The sports betting market in the US has been lucrative from day 1. According to reports from the American Sports Betting Coalition, US citizens spend a whopping $150 million a year in illegal sports betting. With states legalizing the game, the revenues to be earned are expected to double, if not more. Already, states like New Jersey have earned $21.2 million in sports betting revenue and an additional $2.45 million from taxes in 2018. Pennsylvania raked in $500,000 in just the first two weeks of legalizing sports betting in the state. Now, based on estimates, states like Washington DC are expected to bring in $92 million in revenues over the course of the next four years, once sports betting hits the floors in Nationals Park and Capital One Arena in 2019. With bettors in DC expected to get access to mobile sports betting in the near future and with DC restaurants and pubs having the prospect to apply for sports betting licenses, the future looks bright for the state.

But this may be the thorn that irks other states, say experts. According to Lucy Dadayan, senior researcher at the Urban Institute in Washington DC, pan-American sports betting legalization will offer bettors the opportunity to place their sports bet anywhere in the country. With there being no assurance of business all-year round, states may go all-out to eliminate competition in an effort to not lose out on high revenues. This could be something that ultimately drives down the entire industry’s revenue across the country.

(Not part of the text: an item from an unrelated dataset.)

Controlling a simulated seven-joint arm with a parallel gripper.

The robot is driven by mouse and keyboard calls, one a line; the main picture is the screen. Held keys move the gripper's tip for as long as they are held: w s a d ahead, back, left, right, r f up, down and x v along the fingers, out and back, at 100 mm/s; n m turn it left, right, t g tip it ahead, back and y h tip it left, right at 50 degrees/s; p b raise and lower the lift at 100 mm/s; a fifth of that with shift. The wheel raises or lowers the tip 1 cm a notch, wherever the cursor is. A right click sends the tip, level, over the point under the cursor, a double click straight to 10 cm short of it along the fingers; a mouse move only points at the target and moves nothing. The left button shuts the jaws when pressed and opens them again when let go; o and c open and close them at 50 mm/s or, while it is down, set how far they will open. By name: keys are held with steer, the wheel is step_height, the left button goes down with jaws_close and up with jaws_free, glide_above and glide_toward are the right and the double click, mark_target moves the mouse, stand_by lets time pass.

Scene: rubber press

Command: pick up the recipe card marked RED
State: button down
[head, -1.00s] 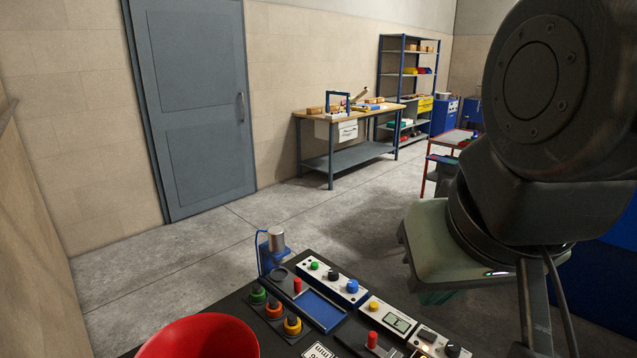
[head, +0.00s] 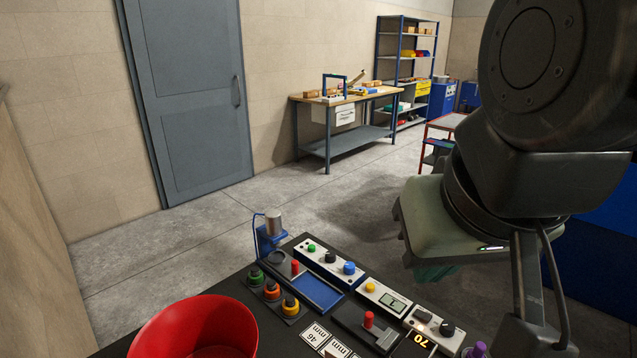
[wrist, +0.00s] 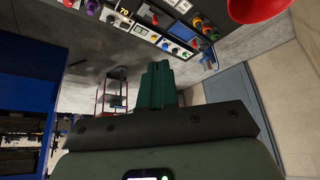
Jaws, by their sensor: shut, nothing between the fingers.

The only solution to this problem says Dadayan, is to have in place carefully structured sports betting regulations and taxation policies. Managing director at Eilers and Krejcik Gaming, Chris Grove, seconds Dadayan’s point. He says that any state charging beyond the 20% tax cap may actively discourage legal operators from investing in their markets, thereby not offering any out-of-the-box sports betting services to bettors. It may also encourage to seek budget-bettors to go in search of nominally-priced services. If this happens, bettors will simply seek fresher pastures in other states, taking their valuable cash with them.